Affectionately rapping into the sneaker he had kicked off mid-verse and placed on the mic stand, Sage planted delicate kisses on his perched footwear throughout “Climb Trees.” Past live renditions of this song have seen the lumberjack-bearded wordsmith go for broke and lick well-worn soles. “Makeshift Patriot,” the scathing political diatribe penned in the wake of America’s response to 9/11, was a fitting inclusion as the election cycle ushers in new waves of xenophobia.
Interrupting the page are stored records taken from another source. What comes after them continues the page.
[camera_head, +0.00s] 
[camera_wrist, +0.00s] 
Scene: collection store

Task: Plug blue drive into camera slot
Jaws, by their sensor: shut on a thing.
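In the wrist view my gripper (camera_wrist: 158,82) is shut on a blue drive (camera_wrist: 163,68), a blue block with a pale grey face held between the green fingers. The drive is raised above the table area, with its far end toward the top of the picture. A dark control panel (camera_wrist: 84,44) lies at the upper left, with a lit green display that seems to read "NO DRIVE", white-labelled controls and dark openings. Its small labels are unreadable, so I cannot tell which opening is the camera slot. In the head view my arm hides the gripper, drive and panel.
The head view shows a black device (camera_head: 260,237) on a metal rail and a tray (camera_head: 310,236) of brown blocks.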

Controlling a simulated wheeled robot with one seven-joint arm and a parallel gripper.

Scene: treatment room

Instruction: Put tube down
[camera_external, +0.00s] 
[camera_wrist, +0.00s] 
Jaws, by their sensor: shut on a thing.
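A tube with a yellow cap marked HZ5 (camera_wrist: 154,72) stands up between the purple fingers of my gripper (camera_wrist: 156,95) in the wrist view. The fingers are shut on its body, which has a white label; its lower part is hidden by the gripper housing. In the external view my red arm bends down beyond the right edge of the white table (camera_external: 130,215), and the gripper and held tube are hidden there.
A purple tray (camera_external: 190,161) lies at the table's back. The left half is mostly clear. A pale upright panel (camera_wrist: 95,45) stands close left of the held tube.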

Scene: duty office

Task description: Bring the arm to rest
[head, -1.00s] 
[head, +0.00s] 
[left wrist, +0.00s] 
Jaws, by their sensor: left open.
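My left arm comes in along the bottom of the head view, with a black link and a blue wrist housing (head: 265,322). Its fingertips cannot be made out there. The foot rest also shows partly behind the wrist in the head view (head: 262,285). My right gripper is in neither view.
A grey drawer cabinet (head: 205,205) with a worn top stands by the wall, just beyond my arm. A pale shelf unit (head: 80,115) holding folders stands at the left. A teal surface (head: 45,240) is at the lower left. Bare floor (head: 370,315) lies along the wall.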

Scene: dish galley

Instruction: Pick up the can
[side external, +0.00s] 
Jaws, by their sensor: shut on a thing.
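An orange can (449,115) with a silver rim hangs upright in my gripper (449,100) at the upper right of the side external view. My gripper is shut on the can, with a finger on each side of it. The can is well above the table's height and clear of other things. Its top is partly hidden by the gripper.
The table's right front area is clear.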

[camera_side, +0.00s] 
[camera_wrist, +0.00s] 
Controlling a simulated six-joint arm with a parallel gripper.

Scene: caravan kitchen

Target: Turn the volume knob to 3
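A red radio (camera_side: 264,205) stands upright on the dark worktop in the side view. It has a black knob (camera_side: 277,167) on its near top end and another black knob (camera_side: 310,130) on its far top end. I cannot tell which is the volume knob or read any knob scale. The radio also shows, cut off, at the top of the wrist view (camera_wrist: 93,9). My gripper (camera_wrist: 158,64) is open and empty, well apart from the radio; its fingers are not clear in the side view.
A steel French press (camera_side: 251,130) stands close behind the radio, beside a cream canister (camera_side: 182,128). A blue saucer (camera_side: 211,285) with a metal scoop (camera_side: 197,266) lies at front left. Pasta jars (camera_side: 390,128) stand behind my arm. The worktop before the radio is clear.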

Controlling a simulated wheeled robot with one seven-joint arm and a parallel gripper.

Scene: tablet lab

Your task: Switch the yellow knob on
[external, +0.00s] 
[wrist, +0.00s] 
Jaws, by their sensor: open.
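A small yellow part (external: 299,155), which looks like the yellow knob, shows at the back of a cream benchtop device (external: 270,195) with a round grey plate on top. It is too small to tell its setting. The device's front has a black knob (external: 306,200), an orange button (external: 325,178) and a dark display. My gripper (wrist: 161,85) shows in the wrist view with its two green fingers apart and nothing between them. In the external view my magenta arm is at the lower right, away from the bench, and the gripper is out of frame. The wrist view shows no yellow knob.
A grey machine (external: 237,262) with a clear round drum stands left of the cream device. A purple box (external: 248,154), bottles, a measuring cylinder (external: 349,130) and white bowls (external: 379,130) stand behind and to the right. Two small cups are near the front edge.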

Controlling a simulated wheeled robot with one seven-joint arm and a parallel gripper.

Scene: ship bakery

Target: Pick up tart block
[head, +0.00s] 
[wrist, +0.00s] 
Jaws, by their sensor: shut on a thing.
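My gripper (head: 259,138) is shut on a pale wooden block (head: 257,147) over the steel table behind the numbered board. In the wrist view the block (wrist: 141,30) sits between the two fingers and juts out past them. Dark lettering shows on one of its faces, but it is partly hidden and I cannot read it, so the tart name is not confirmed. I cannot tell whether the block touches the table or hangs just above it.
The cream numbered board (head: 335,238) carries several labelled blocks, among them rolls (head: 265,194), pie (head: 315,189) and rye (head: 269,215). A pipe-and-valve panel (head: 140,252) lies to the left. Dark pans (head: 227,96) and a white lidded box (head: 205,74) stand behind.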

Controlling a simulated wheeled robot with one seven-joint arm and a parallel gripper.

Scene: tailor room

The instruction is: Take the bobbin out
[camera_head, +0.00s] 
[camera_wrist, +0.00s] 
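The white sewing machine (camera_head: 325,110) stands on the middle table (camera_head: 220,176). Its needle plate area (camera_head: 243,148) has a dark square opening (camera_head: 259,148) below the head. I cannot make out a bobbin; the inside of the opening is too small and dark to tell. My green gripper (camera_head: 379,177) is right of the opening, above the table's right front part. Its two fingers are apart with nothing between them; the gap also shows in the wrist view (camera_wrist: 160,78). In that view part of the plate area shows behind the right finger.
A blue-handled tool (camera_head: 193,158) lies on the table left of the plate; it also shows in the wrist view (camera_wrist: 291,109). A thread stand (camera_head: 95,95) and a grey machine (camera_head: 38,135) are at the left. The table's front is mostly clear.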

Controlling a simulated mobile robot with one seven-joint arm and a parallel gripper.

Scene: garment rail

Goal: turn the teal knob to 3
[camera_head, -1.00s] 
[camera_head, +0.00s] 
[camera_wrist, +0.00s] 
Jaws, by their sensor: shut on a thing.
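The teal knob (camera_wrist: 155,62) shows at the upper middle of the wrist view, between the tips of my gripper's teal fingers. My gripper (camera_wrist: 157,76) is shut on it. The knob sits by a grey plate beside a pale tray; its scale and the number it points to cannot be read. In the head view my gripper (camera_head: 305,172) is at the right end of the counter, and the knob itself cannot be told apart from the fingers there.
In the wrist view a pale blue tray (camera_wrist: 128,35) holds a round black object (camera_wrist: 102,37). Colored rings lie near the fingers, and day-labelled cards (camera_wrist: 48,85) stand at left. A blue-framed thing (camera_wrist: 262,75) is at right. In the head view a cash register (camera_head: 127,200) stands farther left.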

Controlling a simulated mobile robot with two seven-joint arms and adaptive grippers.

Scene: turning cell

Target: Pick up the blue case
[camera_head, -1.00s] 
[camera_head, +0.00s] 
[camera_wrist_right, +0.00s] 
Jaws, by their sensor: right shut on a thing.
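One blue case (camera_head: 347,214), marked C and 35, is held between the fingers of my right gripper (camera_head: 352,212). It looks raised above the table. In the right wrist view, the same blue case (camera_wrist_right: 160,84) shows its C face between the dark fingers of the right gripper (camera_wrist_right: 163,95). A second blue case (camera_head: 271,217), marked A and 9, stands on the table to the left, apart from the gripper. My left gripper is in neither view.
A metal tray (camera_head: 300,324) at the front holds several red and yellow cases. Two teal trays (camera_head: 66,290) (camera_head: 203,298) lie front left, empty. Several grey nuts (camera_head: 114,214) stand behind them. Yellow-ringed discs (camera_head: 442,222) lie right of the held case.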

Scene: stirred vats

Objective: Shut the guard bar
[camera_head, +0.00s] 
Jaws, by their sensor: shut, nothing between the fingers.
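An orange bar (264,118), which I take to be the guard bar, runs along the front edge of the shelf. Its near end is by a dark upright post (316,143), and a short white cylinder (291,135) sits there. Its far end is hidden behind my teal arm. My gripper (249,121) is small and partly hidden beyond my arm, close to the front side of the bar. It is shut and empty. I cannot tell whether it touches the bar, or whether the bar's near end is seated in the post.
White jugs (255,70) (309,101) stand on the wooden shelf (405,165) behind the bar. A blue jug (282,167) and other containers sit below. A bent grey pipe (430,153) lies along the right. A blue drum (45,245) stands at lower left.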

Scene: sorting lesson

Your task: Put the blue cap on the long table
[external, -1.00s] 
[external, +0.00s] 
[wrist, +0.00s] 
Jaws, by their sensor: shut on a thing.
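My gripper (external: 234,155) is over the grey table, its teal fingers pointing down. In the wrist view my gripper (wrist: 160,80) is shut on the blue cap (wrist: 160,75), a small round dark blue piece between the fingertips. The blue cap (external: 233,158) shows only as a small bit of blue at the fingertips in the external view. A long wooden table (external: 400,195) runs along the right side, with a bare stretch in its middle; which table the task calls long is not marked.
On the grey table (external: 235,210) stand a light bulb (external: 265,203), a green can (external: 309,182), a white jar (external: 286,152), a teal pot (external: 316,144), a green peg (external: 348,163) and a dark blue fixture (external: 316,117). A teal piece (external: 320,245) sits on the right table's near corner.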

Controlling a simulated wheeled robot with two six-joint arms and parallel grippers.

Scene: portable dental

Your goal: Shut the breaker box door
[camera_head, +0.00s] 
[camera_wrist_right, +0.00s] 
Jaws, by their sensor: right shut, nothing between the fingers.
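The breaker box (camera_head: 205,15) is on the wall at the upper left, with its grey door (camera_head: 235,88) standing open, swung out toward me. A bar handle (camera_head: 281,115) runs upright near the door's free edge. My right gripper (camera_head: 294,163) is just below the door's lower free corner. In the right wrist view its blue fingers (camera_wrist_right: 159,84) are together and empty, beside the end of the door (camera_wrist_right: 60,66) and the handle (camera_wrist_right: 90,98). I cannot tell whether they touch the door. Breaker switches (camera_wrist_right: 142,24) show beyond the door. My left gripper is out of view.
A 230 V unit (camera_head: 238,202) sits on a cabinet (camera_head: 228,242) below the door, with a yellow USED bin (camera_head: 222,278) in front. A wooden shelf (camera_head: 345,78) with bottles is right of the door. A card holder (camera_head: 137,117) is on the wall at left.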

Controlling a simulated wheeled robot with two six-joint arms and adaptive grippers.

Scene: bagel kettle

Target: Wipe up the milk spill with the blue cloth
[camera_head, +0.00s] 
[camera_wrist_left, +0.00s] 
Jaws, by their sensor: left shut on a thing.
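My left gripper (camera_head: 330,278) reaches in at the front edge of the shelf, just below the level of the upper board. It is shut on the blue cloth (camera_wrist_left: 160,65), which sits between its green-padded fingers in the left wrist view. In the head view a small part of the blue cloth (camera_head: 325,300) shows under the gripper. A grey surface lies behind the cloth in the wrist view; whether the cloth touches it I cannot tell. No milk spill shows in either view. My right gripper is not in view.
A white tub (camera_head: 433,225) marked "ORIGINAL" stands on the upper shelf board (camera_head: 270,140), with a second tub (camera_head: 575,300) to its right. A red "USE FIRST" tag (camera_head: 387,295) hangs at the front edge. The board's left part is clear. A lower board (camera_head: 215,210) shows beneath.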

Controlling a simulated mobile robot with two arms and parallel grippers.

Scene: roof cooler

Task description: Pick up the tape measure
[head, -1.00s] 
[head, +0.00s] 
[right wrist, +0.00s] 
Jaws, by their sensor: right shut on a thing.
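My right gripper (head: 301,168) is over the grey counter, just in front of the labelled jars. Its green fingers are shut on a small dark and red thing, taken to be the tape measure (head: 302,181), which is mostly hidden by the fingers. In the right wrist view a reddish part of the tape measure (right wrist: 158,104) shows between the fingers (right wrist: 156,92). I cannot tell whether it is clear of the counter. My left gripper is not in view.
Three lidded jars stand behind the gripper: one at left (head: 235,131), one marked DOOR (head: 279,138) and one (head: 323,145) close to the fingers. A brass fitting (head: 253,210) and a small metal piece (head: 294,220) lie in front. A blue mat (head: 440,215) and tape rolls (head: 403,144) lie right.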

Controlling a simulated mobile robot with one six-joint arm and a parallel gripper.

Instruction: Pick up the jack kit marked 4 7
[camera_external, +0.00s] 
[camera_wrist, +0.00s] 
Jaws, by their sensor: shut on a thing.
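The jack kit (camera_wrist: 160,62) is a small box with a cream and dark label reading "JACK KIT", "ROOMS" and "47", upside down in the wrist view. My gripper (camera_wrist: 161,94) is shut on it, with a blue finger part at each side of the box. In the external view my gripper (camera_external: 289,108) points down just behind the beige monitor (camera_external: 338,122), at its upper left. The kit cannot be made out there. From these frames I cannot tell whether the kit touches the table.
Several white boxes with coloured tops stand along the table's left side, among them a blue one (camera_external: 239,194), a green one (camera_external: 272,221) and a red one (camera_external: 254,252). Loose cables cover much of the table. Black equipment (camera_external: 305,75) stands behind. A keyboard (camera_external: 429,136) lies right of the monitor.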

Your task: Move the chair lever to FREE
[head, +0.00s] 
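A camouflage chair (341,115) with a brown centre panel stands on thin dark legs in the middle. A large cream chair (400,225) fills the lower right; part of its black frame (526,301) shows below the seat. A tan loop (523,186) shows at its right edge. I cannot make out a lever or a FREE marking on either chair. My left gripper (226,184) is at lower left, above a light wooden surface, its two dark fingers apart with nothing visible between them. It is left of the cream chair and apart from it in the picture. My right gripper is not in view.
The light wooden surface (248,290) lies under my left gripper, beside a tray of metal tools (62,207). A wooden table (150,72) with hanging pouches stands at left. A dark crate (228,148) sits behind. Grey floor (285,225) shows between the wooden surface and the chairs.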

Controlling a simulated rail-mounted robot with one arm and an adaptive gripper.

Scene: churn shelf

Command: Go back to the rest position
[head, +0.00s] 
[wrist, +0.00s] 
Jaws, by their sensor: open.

Further mapping out the country’s ills was the electrifying “Slow Down Gandhi” as well as “Waterline,” a solemn ode to inaction.
The tide flowed from societal critique to soul-bearing introspection as the night wore on, with Sage rearranging his compositions dramatically by way of alternate backing beats from artists as diverse as Buck 65 and Steve Miller Band. “Mourning Aftermath” was set to Nine Inch Nails’ “Closer,” giving the song a paranoid, claustrophobic feeling. As Reznor’s signature soundscape filled the air, Sage careened maniacally around the stage like a whirling dervish of disturbing, sexual fury. While his antics have you laughing so hard you can barely breathe one moment (e.g. his creepy cover of Billy Idol’s “White Wedding”), the next he is leading the crowd in a powerful call-and-response of “Make love to the present – FUCK THE PAST!”
Sage’s career-spanning thematic continuity is something to be marveled at. You can connect the dots from his earliest mixtapes to his Epitaph era releases and see a larger, luminous picture. He explained his heart vividly to the packed Solana Beach tavern through the time-lapsed scopes of “Rewrite” and the show-closing, Yann Tiersen-produced “The Best of Times.”